If you currently do not have actionable claims data from your healthcare spend, the reasons can range from a simple not asking the right questions to a more complicated reason, such as your health carrier claims to own the claims data and is unwilling to share at a level that provides you with enough information so you can question their decisions in regards to managing your spend. To further complicate the claims administrator and the party with the financial risk, is typically deemed the primary "owner of claims data." As a covered entity under HIPAA, the insurer is restricted regarding the circumstances under which it can share claims information with the employers, and as a business with a profit motive, the insurer is often reluctant to share that data with the employer for other reasons. Nonetheless, ERISA places on the "Plan Administrator," which is typically the employer (or a group of employees designated by the employer), a fiduciary duty to oversee the insurer and ensure that its actions are prudent and take in the best interests of plan participants and fiduciaries (your employees).

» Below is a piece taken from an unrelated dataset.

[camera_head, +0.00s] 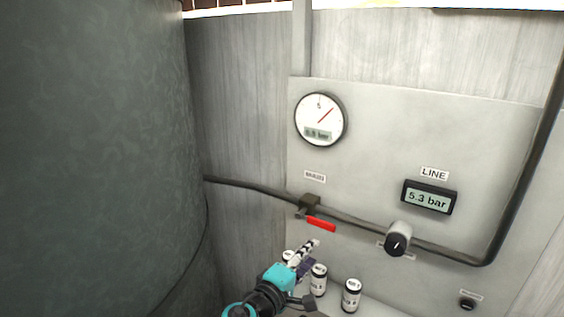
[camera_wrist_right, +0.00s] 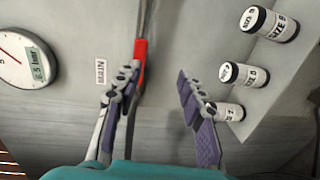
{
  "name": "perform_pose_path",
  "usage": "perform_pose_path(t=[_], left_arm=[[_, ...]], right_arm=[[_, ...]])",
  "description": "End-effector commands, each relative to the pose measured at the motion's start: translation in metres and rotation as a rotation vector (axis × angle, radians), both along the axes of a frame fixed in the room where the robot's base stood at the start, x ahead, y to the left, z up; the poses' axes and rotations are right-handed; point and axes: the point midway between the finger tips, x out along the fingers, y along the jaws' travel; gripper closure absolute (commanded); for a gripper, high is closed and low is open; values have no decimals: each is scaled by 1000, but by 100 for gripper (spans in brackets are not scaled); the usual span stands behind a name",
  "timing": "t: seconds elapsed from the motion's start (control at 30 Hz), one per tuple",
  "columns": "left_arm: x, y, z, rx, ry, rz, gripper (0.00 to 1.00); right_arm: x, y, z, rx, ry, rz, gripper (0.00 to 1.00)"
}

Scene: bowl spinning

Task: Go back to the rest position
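My right gripper (camera_head: 304,257) is at the bottom middle of the head view, in front of the panel (camera_head: 375,130) and below the red valve handle (camera_head: 321,224). In the right wrist view my right gripper (camera_wrist_right: 157,88) has its two fingers wide apart, with nothing held between them. The red handle (camera_wrist_right: 140,65) shows there close beside the left finger's tip; whether they touch I cannot tell. In the head view the handle slants down to the right from the dark valve body (camera_head: 309,203) on the pipe. My left gripper is not in view.
A round gauge (camera_head: 320,120) and a LINE display (camera_head: 428,197) reading 5.3 bar are on the panel. A black and white knob (camera_head: 398,240) sits on the pipe. Labelled canisters (camera_head: 351,296) stand low beside my gripper. A big dark tank (camera_head: 95,150) fills the left.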

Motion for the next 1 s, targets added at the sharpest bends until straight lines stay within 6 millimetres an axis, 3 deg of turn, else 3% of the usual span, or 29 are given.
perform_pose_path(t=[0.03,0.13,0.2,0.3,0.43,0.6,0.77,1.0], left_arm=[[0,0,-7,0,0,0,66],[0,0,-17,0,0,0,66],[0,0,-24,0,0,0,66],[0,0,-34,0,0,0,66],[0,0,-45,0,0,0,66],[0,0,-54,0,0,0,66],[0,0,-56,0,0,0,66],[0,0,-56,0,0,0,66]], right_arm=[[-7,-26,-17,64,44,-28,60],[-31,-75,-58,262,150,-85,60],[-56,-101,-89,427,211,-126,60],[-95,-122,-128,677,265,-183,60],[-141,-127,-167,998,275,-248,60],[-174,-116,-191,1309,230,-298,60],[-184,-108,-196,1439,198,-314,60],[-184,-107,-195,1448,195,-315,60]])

The Plan Administrator has an obligation to act as a safeguard to assure the plan assets are protected, used prudently, and delivered in the best interests of the plan member. There are compelling arguments that employers need to protect themselves and take a proactive approach to being a best-interest fiduciary of the assets that plan members are contributing (i.e., employee contributions for their share of premiums), but employers are finding it difficult to fulfill their obligation in the absence of access to claims data. Sure, employers believe they are doing their best to design the best-interest health plan, but without data, it's a guess. 

 

Data is also a key element in the determination if self-funding is right for your company, and to provide you with a negotiating position at renewal. If you do not have access to your claims data, modern risk assessments use vast amounts of consumer data and can create a rich profile for your population to further assess if self-funding is right for your company.

 

You can't manage what you can't measure

The Affordable Care Act gave authority to the state to redefine small group as 1—100 employees and depending on the number of employees your company has, and the state where you business was incorporated, you may have restrictions on self-funding. For example, in New York it is prohibited to sell stop loss insurance in the small group (1-100 employee) market. 

 

The remainder of this chapter focuses on large groups (100 + employees) that should have access to their claims data for the asking, as the larger the company, the more influence to be wielded at the healthcare claims data negotiating table (in a perfect world). Companies have more power than they realize, and tools exist today to empower you to make control of your total healthcare spend. It's cliché, but true: Knowledge is power, and you can't manage what you can't measure.